You are looking at it from the Xen level. The patch was for Linux pv_ops.
>
> > Or even the guest decide that there are too many IRQs and decided to
> > disable the IRQ line?
>
> Note that in __do_IRQ_guest(), interrupt handling control flow for PCI
> passthrough case
> Is the same for PV event channel case. Guest doesn't disable the IRQ line
> unless
> there is a malfunction.
Right, and the way Linux detects if there is a malfunction is by seeing if the
interrupt handlers don't handle the interrupt. The logic in Dom0 is that do_IRQ
is
called, which then calls (depending on the type of interrupt - edge or level)
the proper top-level interrupt handler:
354 void
355 handle_level_irq(unsigned int irq, struct irq_desc *desc)
356 {
.. snip ..
which goes through all of the IRQ handlers sharing the IRQ level.
If there is one, then it will just call one of them.

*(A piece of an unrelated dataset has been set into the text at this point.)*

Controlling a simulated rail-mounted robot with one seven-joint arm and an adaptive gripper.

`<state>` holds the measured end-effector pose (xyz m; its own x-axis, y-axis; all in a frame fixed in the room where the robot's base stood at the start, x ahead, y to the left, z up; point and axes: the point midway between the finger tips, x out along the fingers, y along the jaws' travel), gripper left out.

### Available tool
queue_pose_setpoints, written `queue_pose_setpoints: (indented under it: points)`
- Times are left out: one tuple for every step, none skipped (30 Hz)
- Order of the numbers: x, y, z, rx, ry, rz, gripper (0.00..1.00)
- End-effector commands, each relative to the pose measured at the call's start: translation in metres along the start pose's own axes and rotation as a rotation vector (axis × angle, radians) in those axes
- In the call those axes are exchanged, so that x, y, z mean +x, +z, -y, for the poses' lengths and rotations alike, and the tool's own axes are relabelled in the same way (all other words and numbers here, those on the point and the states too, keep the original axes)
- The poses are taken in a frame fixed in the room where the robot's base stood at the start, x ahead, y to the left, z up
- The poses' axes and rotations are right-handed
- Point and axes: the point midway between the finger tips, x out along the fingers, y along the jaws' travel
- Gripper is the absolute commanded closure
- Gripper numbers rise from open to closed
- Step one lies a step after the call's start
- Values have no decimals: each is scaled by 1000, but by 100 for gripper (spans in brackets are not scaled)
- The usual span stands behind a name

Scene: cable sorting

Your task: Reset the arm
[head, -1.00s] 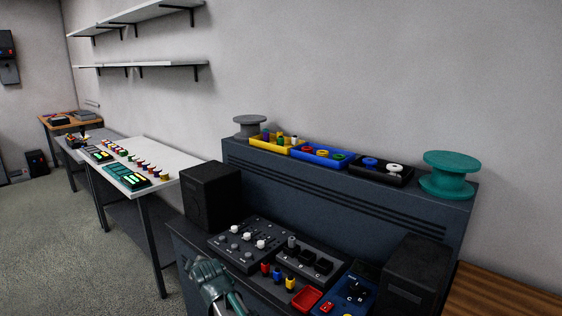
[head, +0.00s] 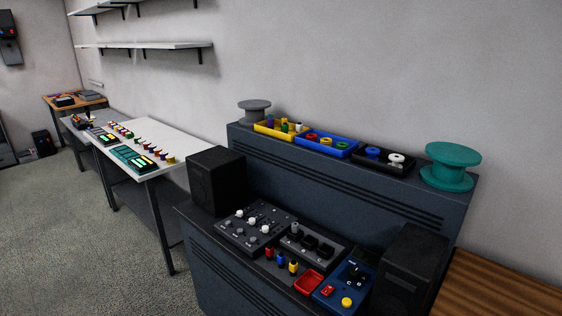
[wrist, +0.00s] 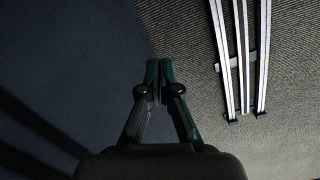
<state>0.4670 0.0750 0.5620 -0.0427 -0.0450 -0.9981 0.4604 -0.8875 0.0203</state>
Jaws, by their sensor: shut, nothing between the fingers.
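My gripper (wrist: 159,82) shows in the wrist view with its two teal-tipped fingers together and nothing between them. It points down past a dark blue surface on the left and the grey carpet on the right. My arm and gripper are not in the head view now. In the head view a dark blue console (head: 330,183) carries knob panels, a red tray (head: 309,283) and several small coloured plugs (head: 281,260) standing upright.
Black speakers (head: 216,180) stand on the console. Yellow, blue (head: 326,144) and black trays and a teal spool (head: 451,166) line its upper ledge. A white table (head: 165,140) is at the left. Pale rails (wrist: 240,60) lie over carpet in the wrist view.

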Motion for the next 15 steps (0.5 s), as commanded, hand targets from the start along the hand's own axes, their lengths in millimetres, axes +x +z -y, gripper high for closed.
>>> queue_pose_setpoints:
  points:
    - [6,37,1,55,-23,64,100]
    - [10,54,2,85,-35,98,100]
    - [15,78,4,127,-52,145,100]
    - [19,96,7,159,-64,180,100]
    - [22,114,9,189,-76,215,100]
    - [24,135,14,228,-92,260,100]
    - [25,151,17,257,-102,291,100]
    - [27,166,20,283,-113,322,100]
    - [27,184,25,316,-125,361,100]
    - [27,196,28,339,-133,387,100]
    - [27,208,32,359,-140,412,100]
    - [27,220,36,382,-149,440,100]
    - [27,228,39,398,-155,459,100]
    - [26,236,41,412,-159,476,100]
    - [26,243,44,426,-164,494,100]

377 spin_unlock(&desc->lock);
378
379 action_ret = handle_IRQ_event(irq, action);
380 if (!noirqdebug)
381 note_interrupt(irq, desc, action_ret);
382
The 'handle_IRQ_event' calls the IRQ handler, for example the
ahci one:
2143 static irqreturn_t ahci_interrupt(int irq, void *dev_instance)
2144 {
.. snip ..
2156 /* sigh. 0xffffffff is a valid return from h/w */
2157 irq_stat = readl(mmio + HOST_IRQ_STAT);
2158 if (!irq_stat)
2159 return IRQ_NONE;
And lets that the interrupt was fired off on the USB controller (which
is owned by the guest, not Dom0) and the AHCI one did not have presently
any data (the guest is booting of a SCSI controller or what not).
The 'note_interrupt' would decide that since this isn't handled:
226 void note_interrupt(unsigned int irq, struct irq_desc *desc,
227 irqreturn_t action_ret)
228 {
229 if (unlikely(action_ret != IRQ_HANDLED)) {
it would accumulate the count of unhandled interrupts and then
eventually disable the interrupt:
256 if (unlikely(desc->irqs_unhandled > 99900)) {
257 /*
258 * The interrupt is stuck
259 */
260 __report_bad_irq(irq, desc, action_ret);
261 /*
262 * Now kill the IRQ
263 */
264 printk(KERN_EMERG "Disabling IRQ #%d\n", irq);
265 desc->status |= IRQ_DISABLED | IRQ_SPURIOUS_DISABLED;
266 desc->depth++;
267 desc->chip->disable(irq);
I think this problem exists with or _without_ the proposed patch.
Except that _without_ the patch you can't even get to share an interrupt
in which case you would never go down this logic path.